I personally do not believe there is any problem with using copper, but
the "word" was that copper will "work harden" from the
expansion/contraction/pounding from the air, but I have not seen any
articles to support this.

As I said in the other post, I used the thick wall copper (can't
remember the coding) for underground burial.  I know this falls under
the "I've washing my hands in acetone for 20 years and have had no
problems" type of heuristical advice, but it has been fine, as well I
think it should. The ratings clearly are high enough for air. I have
only had my shop piped in copper for the last two years or so, so I
cannot give you a 20 year testimonial.

When I see and hear the type of pounding/water hammering that my copper
water lines take every time the sprinkler valves snap open and close, I
cannot understand how the relatively very gradual increase and decrease
in pressure along the air lines could be a problem.
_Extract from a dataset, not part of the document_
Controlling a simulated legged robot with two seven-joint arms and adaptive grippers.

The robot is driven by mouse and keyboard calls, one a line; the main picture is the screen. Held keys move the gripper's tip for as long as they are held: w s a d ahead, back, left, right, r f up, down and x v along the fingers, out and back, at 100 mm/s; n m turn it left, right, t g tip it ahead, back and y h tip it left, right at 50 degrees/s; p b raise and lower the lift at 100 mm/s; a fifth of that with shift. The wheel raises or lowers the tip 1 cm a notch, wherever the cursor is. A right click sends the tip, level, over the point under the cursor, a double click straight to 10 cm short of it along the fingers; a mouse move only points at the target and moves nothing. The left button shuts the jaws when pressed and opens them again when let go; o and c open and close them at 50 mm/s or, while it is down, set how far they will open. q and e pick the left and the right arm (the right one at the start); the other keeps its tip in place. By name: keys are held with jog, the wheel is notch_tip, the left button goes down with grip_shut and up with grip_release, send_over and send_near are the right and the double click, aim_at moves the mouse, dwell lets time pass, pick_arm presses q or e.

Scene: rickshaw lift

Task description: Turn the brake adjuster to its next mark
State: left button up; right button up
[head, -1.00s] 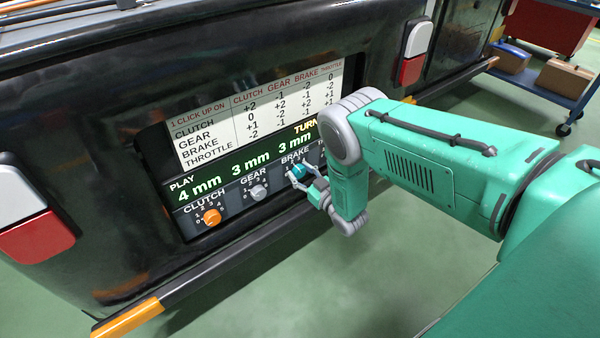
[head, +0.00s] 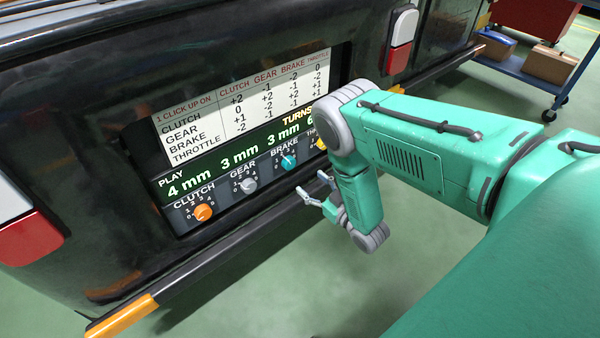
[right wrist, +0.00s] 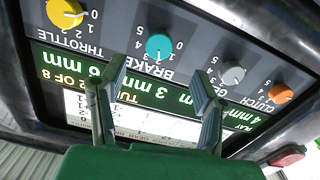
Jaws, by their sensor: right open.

I made a "radiator,"  of sorts, out of 3/4" cooper between the
compressor pump head and the tank, and it is surviving just fine, too
(if any part suffers from heat, vibration, constant changes in pressure
each time the piston rises in the cylinder), it would be the radiator. 
Most compressors come from the factory with some sort of copper lines as
after-coolers or inter-coolers (between the cylinders on two stage
pumps).

I advocate the use of copper for a variety of reasons:

- best thermal conductance for condensing water
- clean (no rust or flake in the lines)
- easy, fast to install and modify
- no threading
- much lighter than iron (running lines overhead)
- will not shatter/send shrapnel under pressure like standard pvc
- affordable (fittings, valves, etc.)
- reliable

The only problem I have had with copper is that when I initially made
the radiator, the solder would melt and blow out under sustained
operation.  A shop talk lister suggest using silver solder, and it cured
the problem (this is only an issue if you are sweating in copper between
the pump head and the tank).

I don't know if anybody responded to the question regarding blowing out
the condensation from the tank, but short of putting in an automatic
valve, I just plumbed a 90 degree elbow, some 3/8" brass pipe to extend
out from underneath the tank and fitted a water spout.  I put a small
can under the valve.  Before starting for the day, I just open the valve
for a second or two to blow the water out of the tank into the can. 

I always leave the tank pressurized, and generally do not need to dump
the can as the water will evaporate by the next day unless I am doing
blasting or other sustained operation.